CrR 7.8(a), which constitutes an attempt to correct an alleged clerical error.

These are legally distinct bases for relief. We consider them as such in the

analysis that follows.

B

White does not establish an entitlement to appellate relief. White’s motion

in the trial court did not cite to or rely on CrR 7.8(a) as a basis for relief. Now,

however, his appellate briefing does. White therefore raises the CrR 7.8(a) claim

for the first time on appeal, and we do not consider it. RAP 2.5(a); see, e.g.,

Wingert v. Yellow Freight Sys., Inc., 146 Wn.2d 841, 853, 50 P.3d 256 (2002)

(“ ‘Arguments not raised in the trial court generally will not be considered on

appeal.’ ” (quoting State v. Riley, 121 Wn.2d 22, 31, 846 P.2d 1365 (1993)));

2 No. 86310-0-I/3

State v. Mercado, 181 Wn. App. 624, 632, 326 P.3d 154 (2014) (“In general, a

party may not raise an issue for the first time on appeal that it did not raise

below”).

This rule is particularly appropriate when a CrR 7.8(a) motion is at issue.

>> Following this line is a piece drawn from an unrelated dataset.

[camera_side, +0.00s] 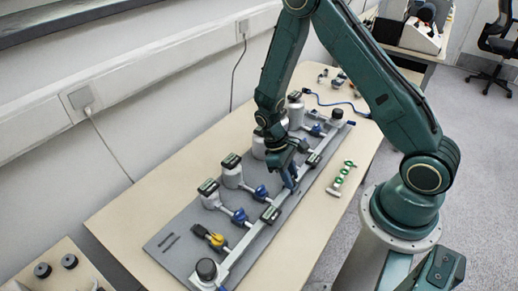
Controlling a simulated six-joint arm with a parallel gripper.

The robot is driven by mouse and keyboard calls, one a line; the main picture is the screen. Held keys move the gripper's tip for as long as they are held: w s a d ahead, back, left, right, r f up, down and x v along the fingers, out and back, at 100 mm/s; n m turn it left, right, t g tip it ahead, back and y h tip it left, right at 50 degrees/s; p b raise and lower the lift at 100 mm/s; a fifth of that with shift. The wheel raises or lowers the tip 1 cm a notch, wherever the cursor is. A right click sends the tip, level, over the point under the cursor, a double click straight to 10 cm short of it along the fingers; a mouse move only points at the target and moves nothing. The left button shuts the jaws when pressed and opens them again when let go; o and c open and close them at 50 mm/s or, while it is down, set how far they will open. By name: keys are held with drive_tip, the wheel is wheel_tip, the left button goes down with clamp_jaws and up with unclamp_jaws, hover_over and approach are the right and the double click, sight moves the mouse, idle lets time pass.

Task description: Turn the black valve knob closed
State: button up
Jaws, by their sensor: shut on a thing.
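A round black knob (207,269) sits on the near end of a long grey pipe (245,243). Another black knob (337,113) sits at the pipe's far end. My gripper (290,180) is at the middle of the pipe, apart from both black knobs. It is shut on a small blue part (291,184) that looks like a valve handle, but the fingers hide most of it. How far either black knob is turned cannot be told.
A grey board (176,265) on the wooden table (131,227) carries several grey gauges, blue valves (239,217) and a yellow valve (215,239). A green fitting (341,178) lies right of the board. A blue cable (340,104) lies at the back.

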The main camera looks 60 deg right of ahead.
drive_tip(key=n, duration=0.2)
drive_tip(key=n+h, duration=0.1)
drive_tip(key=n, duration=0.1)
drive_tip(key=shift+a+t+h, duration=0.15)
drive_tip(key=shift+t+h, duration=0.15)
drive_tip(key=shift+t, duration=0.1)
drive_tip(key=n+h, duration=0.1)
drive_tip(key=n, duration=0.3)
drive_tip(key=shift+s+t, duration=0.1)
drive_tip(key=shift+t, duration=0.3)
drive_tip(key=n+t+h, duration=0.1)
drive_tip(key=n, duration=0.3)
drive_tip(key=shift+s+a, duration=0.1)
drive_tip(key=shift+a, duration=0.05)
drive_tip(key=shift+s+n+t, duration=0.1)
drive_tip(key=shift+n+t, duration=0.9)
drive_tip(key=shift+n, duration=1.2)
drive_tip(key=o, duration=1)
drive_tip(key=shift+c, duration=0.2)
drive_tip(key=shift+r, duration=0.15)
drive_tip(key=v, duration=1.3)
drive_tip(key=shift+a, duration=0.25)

A brief discussion of the reason the rule exists and the trial court’s duty when

applying the rule makes this apparent.

The superior court has the authority to correct clerical errors in its own documents. We have recognized that the court’s authority in this regard is identical in both criminal and civil matters. See State v. Snapp, 119 Wn. App. 614, 626-27, 82 P.3d 252 (2004) (citing Presidential Ests. Apt. Assocs. v. Barrett, 129 Wn.2d 320, 326, 917 P.2d 100 (1996); State v. Klump, 80 Wn. App. 391, 397, 909 P.2d 317 (1996); CR 60(a); CrR 7.8(a)). On the topic of clerical errors in judgments, a well- respected authority on civil rules in Washington once observed that, [t]o be distinguished from the vacation or setting aside of a judgment is the correction of a judgment because of a clerical error. This involves the matter of amending the judgment to make it correspond to the facts and law as actually decided and applied. It has long been established in Washington that a court has inherent power to modify a judgment entry to make it conform to the judgment actually rendered. Philip A. Trautman, Vacation and Correction of Judgments in Washington, 35 W ASH. L. REV. 505 (1960).

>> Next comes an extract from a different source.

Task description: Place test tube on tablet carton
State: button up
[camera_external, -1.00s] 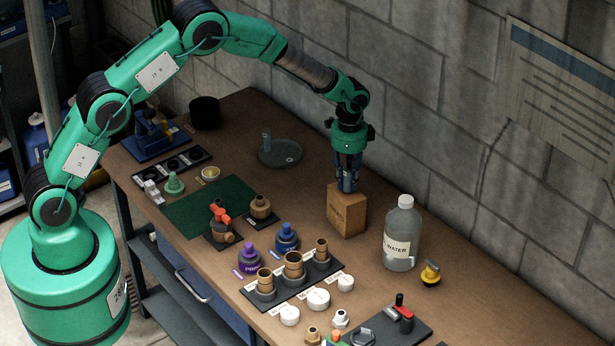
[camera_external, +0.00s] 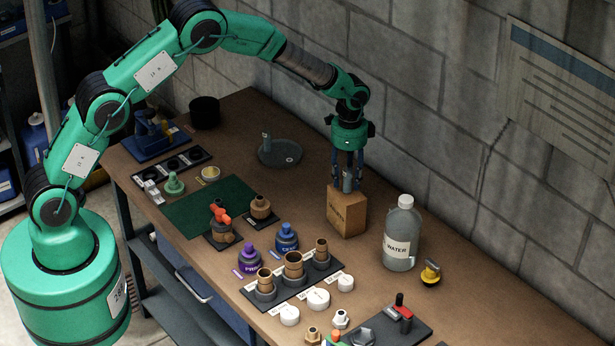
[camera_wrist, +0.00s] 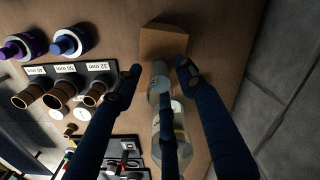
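The tablet carton (camera_external: 346,214), a brown box, stands on the bench and also shows at the top of the wrist view (camera_wrist: 163,40). The grey test tube (camera_external: 347,182) stands about upright on the carton's top, as far as the external view shows. In the wrist view the tube (camera_wrist: 160,78) is between my fingers, with gaps at the sides. My gripper (camera_external: 348,178) is pointing down right over the carton, its fingers spread around the tube and open; the fingers also fill the wrist view (camera_wrist: 158,72). The tube's foot is partly hidden by the fingers.
A clear water bottle (camera_external: 401,238) stands close right of the carton. A round grey dish (camera_external: 285,153) lies behind left. A rack of brown fittings (camera_external: 293,268) and a blue-capped bottle (camera_external: 287,238) stand in front. The block wall runs along the bench's back.

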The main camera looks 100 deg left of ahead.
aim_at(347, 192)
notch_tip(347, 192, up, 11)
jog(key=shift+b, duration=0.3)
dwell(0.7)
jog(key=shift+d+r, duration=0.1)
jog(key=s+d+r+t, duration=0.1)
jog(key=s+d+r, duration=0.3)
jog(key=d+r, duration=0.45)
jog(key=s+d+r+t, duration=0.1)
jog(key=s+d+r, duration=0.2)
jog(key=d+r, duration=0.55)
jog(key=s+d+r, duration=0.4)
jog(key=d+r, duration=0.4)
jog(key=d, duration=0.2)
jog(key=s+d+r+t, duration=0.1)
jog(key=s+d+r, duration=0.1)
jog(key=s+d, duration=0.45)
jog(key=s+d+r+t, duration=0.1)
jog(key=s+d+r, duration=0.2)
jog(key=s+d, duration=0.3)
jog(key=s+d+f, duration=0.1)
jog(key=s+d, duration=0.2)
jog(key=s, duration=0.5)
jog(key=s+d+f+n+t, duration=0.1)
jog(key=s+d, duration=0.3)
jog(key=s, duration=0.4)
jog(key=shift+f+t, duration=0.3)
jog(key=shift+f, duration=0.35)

Bogart, 30 Wn. App. 2d at 758 (alteration in original) (citations omitted).

As we explained recently, [t]he court’s ability to correct its judgment entries flows from the court’s “inherent power to make its judgments conform to the truth.” State ex rel. N. Pac. Ry. Co. v. Superior Court for King County, 101 Wash. 144, 147, 172 P. 336 (1918); accord Huseby v. Kilgore, 32 Wn.2d 179, 192, 201 P.2d 148 (1948); Penchos v. Ranta, 22 Wn.2d 198, 206, 155 P.2d 277 (1945); Callihan v. Dep’t of Lab. & Indus., 10 Wn. App. 153, 156-57, 516 P.2d 1073 (1973). Therefore, “if the court directs a certain judgment and another and

3 No. 86310-0-I/4

different judgment is entered, this may be corrected.” Trautman, supra, at 505. See, e.g., Gordon v. Hultin, 146 Wash. 61, 65, 261 P. 785 (1927) (“[T]he record renders it apparent that it was a mere clerical error in the drafting of the decree, which would have been corrected at that time had the court’s attention been called to it by counsel.”); Litzell, 96 Wash. at 477-78 (where original decree was not decree actually rendered and intended to be rendered by the court, court has inherent power to modify judgment entered to make it conform to judgment actually rendered). In correcting its judgment entry, the court may do so “on its own motion at any time. . . . If the court directs judgment for one party, and the clerk enters it for another, or if the court directs a certain judgment and another and different judgment is entered, doubtless the court can order its correction when the matter is brought to its attention; but the error must appear on the face of the record; the court cannot, in this manner, correct or modify a judgment entered in accordance with its directions.” Huseby, 32 Wn.2d at 192 (quoting McCaffrey, 95 Wash. at 207-08).

Bogart, 30 Wn. App. 2d at 759-60 (alterations in original) (footnote omitted)

(citations omitted).

However, there are limitations on the trial court’s authority. It must be noted, however, that “[a] distinction exists between a clerical error,” which may be corrected under the applicable rule, “and a judicial error, which may not.” See In re Marriage of Stern, 68 Wn. App. 922, 927, 846 P.2d 1387 (1993). Our Supreme Court has instructed that, [i]n deciding whether an error is “judicial” or “clerical,” a reviewing court must ask itself whether the judgment, as amended, embodies the trial court’s intention, as expressed in the record at trial. Marchel v. Bunger, 13 Wn. App.